Each line containing the word "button" must be reported.
begin Data extract
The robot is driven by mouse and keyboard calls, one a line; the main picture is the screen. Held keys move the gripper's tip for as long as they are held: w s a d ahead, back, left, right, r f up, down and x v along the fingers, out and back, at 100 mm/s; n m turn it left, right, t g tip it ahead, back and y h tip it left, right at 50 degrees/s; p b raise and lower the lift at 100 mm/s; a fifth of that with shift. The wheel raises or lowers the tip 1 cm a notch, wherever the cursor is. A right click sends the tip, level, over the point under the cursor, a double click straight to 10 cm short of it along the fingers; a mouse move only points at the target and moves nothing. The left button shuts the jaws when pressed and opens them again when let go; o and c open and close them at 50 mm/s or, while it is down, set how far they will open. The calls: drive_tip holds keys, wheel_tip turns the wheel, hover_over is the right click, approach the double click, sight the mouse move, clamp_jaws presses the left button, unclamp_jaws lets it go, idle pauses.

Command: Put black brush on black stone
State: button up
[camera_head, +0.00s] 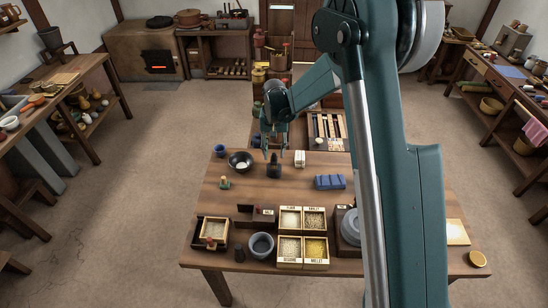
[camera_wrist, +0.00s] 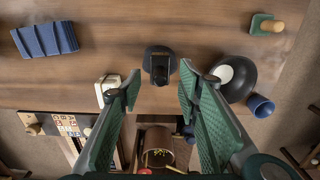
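My gripper (camera_wrist: 160,84) is open and empty, its two green fingers spread wide. In the head view my gripper (camera_head: 273,148) hangs over the far part of the wooden table. A dark upright object (camera_head: 274,168) stands just below and in front of it. In the wrist view this black object (camera_wrist: 159,63) has a rounded base and a narrower block on it, and lies just beyond the fingertips, between their lines. I cannot tell whether it is the black brush, the black stone or both. A small dark object (camera_head: 238,254) stands at the table's front edge; its kind is unclear.
A black bowl (camera_head: 240,162) and blue cup (camera_head: 220,150) are left of the dark object. A white block (camera_head: 300,159) and ridged blue block (camera_head: 330,182) are right. Grain boxes (camera_head: 303,235) and a grey bowl (camera_head: 261,245) are in front. The table's middle is clear.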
end Data extract
• Full response:
The robot is driven by mouse and keyboard calls, one a line; the main picture is the screen. Held keys move the gripper's tip for as long as they are held: w s a d ahead, back, left, right, r f up, down and x v along the fingers, out and back, at 100 mm/s; n m turn it left, right, t g tip it ahead, back and y h tip it left, right at 50 degrees/s; p b raise and lower the lift at 100 mm/s; a fifth of that with shift. The wheel raises or lowers the tip 1 cm a notch, wherever the cursor is. A right click sends the tip, level, over the point under the cursor, a double click straight to 10 cm short of it along the fingers; a mouse move only points at the target and moves nothing. The left button shuts the jaws when pressed and opens them again when let go; o and c open and close them at 50 mm/s or, while it is down, set how far they will open. The calls: drive_tip holds keys, wheel_tip turns the wheel, hover_over is the right click, approach the double click, sight the mouse move, clamp_jaws presses the left button, unclamp_jaws lets it go, idle pauses.
State: button up

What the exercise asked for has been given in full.